In 2005, indigenous leader Evo Morales was elected president on a dual promise of nationalising extractive industries to direct resource wealth to the country’s poor and enacting long-held indigenous demands for a plurinational state. Each project has relied on two contrasting and contested understandings and practices of territorial sovereignty, however. On the one hand, resource nationalism has rested on the state’s ability to re-seat and extend national sovereignty over non-renewable natural resources and concomitantly national territory. On the other hand, plurinationalism entails the departure from a liberal multicultural framing of the nation-state toward a model that recognises the territorial self-determination and political autonomy of indigenous nations, including over decisions of extractive development. Resource nationalism has quickly shown its centralising tendencies, as economic concerns have been put before a more radical reorganisation of the modern, colonial model of territorial sovereignty.
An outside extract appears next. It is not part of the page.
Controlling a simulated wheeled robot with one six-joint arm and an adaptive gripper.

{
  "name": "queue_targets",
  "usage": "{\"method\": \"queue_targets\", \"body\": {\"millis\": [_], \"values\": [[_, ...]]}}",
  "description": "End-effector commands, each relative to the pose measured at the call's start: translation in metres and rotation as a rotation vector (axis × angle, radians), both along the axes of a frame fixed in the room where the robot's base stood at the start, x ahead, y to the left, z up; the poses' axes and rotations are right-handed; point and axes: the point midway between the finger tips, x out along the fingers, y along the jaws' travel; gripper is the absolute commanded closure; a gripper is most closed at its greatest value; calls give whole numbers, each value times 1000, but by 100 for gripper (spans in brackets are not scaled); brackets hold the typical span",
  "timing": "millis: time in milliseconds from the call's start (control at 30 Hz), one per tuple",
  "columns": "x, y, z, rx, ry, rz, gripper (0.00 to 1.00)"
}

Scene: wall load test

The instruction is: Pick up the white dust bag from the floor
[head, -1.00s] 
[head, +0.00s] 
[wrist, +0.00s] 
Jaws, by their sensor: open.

From an analysis of the territorial geographies articulated by the lowland indigenous movement in the TIPNIS (Territorio Indígena y Parque Nacional Isiboro Sécure; Isiboro Sécure Indigenous Territory and National Park) conflict over a road project – and the potential for hydrocarbon exploitation this could enable – this paper demonstrates that indigenous protestors constantly sought to de- and re-territorialise political space in their efforts for the decolonisation of the nation-state. This engagement not only highlights some of the tensions between resource nationalism and indigenous self-determination, but also illustrates how territorial visions are fashioned within the changing political conditions of Latin America’s era of the extractive imperative.